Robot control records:
···

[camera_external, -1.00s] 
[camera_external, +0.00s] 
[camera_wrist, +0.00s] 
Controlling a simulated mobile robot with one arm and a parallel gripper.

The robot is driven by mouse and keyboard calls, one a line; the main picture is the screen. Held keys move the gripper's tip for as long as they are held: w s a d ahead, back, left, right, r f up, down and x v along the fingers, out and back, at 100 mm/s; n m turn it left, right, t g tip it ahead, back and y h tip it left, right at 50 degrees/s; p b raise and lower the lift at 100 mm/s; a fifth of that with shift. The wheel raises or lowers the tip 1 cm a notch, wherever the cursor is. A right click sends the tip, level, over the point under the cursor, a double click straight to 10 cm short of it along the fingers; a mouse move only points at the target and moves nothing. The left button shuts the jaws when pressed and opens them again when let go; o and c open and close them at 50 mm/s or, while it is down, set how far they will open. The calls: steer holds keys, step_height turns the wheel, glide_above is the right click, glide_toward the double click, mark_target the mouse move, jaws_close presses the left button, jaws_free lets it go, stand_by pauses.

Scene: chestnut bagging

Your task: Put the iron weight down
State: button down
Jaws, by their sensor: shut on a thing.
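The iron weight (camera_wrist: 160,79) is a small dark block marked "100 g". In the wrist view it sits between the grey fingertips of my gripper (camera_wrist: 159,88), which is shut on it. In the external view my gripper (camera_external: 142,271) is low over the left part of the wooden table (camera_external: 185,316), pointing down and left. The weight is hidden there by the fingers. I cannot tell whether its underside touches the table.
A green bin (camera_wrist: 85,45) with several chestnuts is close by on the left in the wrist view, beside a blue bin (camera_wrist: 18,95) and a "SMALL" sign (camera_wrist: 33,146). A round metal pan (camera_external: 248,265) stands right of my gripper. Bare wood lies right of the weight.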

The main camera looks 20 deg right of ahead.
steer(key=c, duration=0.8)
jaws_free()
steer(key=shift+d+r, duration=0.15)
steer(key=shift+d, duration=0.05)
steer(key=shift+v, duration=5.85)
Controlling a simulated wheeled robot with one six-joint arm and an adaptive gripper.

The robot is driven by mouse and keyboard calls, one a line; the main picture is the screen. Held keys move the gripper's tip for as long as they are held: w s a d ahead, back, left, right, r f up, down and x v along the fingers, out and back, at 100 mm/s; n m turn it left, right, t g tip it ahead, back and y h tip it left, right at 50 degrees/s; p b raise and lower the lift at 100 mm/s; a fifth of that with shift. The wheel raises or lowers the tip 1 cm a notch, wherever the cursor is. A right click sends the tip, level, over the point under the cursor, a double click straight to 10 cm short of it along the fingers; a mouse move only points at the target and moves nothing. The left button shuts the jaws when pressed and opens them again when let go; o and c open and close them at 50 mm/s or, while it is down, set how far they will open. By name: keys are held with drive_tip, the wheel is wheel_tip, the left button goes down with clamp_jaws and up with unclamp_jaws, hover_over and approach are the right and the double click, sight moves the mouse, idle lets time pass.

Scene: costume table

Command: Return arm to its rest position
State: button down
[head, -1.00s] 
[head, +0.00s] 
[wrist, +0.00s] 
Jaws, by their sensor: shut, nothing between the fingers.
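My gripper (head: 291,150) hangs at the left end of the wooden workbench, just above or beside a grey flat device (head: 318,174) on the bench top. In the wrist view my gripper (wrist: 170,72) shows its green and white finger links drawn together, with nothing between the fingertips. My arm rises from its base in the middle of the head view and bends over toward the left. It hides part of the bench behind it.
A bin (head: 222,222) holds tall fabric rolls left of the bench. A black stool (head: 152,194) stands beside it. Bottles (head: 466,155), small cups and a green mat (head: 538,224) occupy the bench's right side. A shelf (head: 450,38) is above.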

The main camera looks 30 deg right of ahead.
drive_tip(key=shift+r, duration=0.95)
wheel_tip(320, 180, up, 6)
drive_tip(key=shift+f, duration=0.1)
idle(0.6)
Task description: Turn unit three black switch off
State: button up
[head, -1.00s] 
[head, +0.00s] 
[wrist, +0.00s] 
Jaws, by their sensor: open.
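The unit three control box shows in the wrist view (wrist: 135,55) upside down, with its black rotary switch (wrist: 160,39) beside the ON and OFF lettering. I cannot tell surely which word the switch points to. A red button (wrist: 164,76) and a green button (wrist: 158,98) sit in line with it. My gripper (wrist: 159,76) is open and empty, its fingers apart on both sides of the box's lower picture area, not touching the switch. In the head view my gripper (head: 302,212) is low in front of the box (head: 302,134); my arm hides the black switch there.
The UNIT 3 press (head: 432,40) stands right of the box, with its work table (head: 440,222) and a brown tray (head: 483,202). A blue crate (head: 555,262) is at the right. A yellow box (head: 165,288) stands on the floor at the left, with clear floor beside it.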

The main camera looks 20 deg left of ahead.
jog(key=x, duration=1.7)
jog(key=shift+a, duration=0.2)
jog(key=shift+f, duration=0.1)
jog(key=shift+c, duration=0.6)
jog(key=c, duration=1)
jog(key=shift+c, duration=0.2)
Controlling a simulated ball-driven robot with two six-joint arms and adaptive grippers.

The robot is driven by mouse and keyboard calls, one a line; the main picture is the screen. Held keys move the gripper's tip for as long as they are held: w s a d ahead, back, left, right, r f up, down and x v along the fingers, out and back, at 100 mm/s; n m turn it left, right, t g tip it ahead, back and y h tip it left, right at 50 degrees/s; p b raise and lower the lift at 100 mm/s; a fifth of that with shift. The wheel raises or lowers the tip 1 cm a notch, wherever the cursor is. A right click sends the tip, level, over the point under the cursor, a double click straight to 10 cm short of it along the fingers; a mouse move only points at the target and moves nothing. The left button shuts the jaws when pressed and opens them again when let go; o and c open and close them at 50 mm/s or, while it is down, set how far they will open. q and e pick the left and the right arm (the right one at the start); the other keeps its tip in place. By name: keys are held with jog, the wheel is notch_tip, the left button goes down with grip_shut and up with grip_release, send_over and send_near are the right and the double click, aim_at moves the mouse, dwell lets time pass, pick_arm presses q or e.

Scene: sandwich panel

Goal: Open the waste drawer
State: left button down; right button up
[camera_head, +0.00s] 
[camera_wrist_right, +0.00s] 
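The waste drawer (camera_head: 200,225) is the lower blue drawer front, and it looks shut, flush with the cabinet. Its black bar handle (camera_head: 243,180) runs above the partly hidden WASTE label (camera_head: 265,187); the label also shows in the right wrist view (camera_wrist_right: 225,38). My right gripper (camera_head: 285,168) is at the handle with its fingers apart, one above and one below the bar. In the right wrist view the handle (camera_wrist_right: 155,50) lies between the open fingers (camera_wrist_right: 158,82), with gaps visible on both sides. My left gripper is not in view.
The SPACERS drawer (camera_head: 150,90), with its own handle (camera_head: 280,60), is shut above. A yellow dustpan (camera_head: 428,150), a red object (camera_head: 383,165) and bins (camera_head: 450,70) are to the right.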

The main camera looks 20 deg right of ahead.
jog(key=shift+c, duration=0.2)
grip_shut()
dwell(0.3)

···

Job:
Repeat the data precisely, reproducing every entry.

Result of the task:
[camera_external, -1.00s] 
[camera_external, +0.00s] 
[camera_wrist, +0.00s] 
Controlling a simulated mobile robot with one arm and a parallel gripper.

The robot is driven by mouse and keyboard calls, one a line; the main picture is the screen. Held keys move the gripper's tip for as long as they are held: w s a d ahead, back, left, right, r f up, down and x v along the fingers, out and back, at 100 mm/s; n m turn it left, right, t g tip it ahead, back and y h tip it left, right at 50 degrees/s; p b raise and lower the lift at 100 mm/s; a fifth of that with shift. The wheel raises or lowers the tip 1 cm a notch, wherever the cursor is. A right click sends the tip, level, over the point under the cursor, a double click straight to 10 cm short of it along the fingers; a mouse move only points at the target and moves nothing. The left button shuts the jaws when pressed and opens them again when let go; o and c open and close them at 50 mm/s or, while it is down, set how far they will open. The calls: steer holds keys, step_height turns the wheel, glide_above is the right click, glide_toward the double click, mark_target the mouse move, jaws_close presses the left button, jaws_free lets it go, stand_by pauses.

Scene: chestnut bagging

Your task: Put the iron weight down
State: button down
Jaws, by their sensor: shut on a thing.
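The iron weight (camera_wrist: 160,79) is a small dark block marked "100 g". In the wrist view it sits between the grey fingertips of my gripper (camera_wrist: 159,88), which is shut on it. In the external view my gripper (camera_external: 142,271) is low over the left part of the wooden table (camera_external: 185,316), pointing down and left. The weight is hidden there by the fingers. I cannot tell whether its underside touches the table.
A green bin (camera_wrist: 85,45) with several chestnuts is close by on the left in the wrist view, beside a blue bin (camera_wrist: 18,95) and a "SMALL" sign (camera_wrist: 33,146). A round metal pan (camera_external: 248,265) stands right of my gripper. Bare wood lies right of the weight.

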The main camera looks 20 deg right of ahead.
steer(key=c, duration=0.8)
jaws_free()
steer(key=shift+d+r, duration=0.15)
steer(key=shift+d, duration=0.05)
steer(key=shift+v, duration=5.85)
Controlling a simulated wheeled robot with one six-joint arm and an adaptive gripper.

The robot is driven by mouse and keyboard calls, one a line; the main picture is the screen. Held keys move the gripper's tip for as long as they are held: w s a d ahead, back, left, right, r f up, down and x v along the fingers, out and back, at 100 mm/s; n m turn it left, right, t g tip it ahead, back and y h tip it left, right at 50 degrees/s; p b raise and lower the lift at 100 mm/s; a fifth of that with shift. The wheel raises or lowers the tip 1 cm a notch, wherever the cursor is. A right click sends the tip, level, over the point under the cursor, a double click straight to 10 cm short of it along the fingers; a mouse move only points at the target and moves nothing. The left button shuts the jaws when pressed and opens them again when let go; o and c open and close them at 50 mm/s or, while it is down, set how far they will open. By name: keys are held with drive_tip, the wheel is wheel_tip, the left button goes down with clamp_jaws and up with unclamp_jaws, hover_over and approach are the right and the double click, sight moves the mouse, idle lets time pass.

Scene: costume table

Command: Return arm to its rest position
State: button down
[head, -1.00s] 
[head, +0.00s] 
[wrist, +0.00s] 
Jaws, by their sensor: shut, nothing between the fingers.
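My gripper (head: 291,150) hangs at the left end of the wooden workbench, just above or beside a grey flat device (head: 318,174) on the bench top. In the wrist view my gripper (wrist: 170,72) shows its green and white finger links drawn together, with nothing between the fingertips. My arm rises from its base in the middle of the head view and bends over toward the left. It hides part of the bench behind it.
A bin (head: 222,222) holds tall fabric rolls left of the bench. A black stool (head: 152,194) stands beside it. Bottles (head: 466,155), small cups and a green mat (head: 538,224) occupy the bench's right side. A shelf (head: 450,38) is above.

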The main camera looks 30 deg right of ahead.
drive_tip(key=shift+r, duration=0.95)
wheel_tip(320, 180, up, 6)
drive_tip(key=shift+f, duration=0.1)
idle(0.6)
Task description: Turn unit three black switch off
State: button up
[head, -1.00s] 
[head, +0.00s] 
[wrist, +0.00s] 
Jaws, by their sensor: open.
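The unit three control box shows in the wrist view (wrist: 135,55) upside down, with its black rotary switch (wrist: 160,39) beside the ON and OFF lettering. I cannot tell surely which word the switch points to. A red button (wrist: 164,76) and a green button (wrist: 158,98) sit in line with it. My gripper (wrist: 159,76) is open and empty, its fingers apart on both sides of the box's lower picture area, not touching the switch. In the head view my gripper (head: 302,212) is low in front of the box (head: 302,134); my arm hides the black switch there.
The UNIT 3 press (head: 432,40) stands right of the box, with its work table (head: 440,222) and a brown tray (head: 483,202). A blue crate (head: 555,262) is at the right. A yellow box (head: 165,288) stands on the floor at the left, with clear floor beside it.

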The main camera looks 20 deg left of ahead.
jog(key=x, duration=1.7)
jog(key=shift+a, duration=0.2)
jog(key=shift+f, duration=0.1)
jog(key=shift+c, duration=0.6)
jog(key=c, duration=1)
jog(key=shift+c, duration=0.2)
Controlling a simulated ball-driven robot with two six-joint arms and adaptive grippers.

The robot is driven by mouse and keyboard calls, one a line; the main picture is the screen. Held keys move the gripper's tip for as long as they are held: w s a d ahead, back, left, right, r f up, down and x v along the fingers, out and back, at 100 mm/s; n m turn it left, right, t g tip it ahead, back and y h tip it left, right at 50 degrees/s; p b raise and lower the lift at 100 mm/s; a fifth of that with shift. The wheel raises or lowers the tip 1 cm a notch, wherever the cursor is. A right click sends the tip, level, over the point under the cursor, a double click straight to 10 cm short of it along the fingers; a mouse move only points at the target and moves nothing. The left button shuts the jaws when pressed and opens them again when let go; o and c open and close them at 50 mm/s or, while it is down, set how far they will open. q and e pick the left and the right arm (the right one at the start); the other keeps its tip in place. By name: keys are held with jog, the wheel is notch_tip, the left button goes down with grip_shut and up with grip_release, send_over and send_near are the right and the double click, aim_at moves the mouse, dwell lets time pass, pick_arm presses q or e.

Scene: sandwich panel

Goal: Open the waste drawer
State: left button down; right button up
[camera_head, +0.00s] 
[camera_wrist_right, +0.00s] 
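The waste drawer (camera_head: 200,225) is the lower blue drawer front, and it looks shut, flush with the cabinet. Its black bar handle (camera_head: 243,180) runs above the partly hidden WASTE label (camera_head: 265,187); the label also shows in the right wrist view (camera_wrist_right: 225,38). My right gripper (camera_head: 285,168) is at the handle with its fingers apart, one above and one below the bar. In the right wrist view the handle (camera_wrist_right: 155,50) lies between the open fingers (camera_wrist_right: 158,82), with gaps visible on both sides. My left gripper is not in view.
The SPACERS drawer (camera_head: 150,90), with its own handle (camera_head: 280,60), is shut above. A yellow dustpan (camera_head: 428,150), a red object (camera_head: 383,165) and bins (camera_head: 450,70) are to the right.

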The main camera looks 20 deg right of ahead.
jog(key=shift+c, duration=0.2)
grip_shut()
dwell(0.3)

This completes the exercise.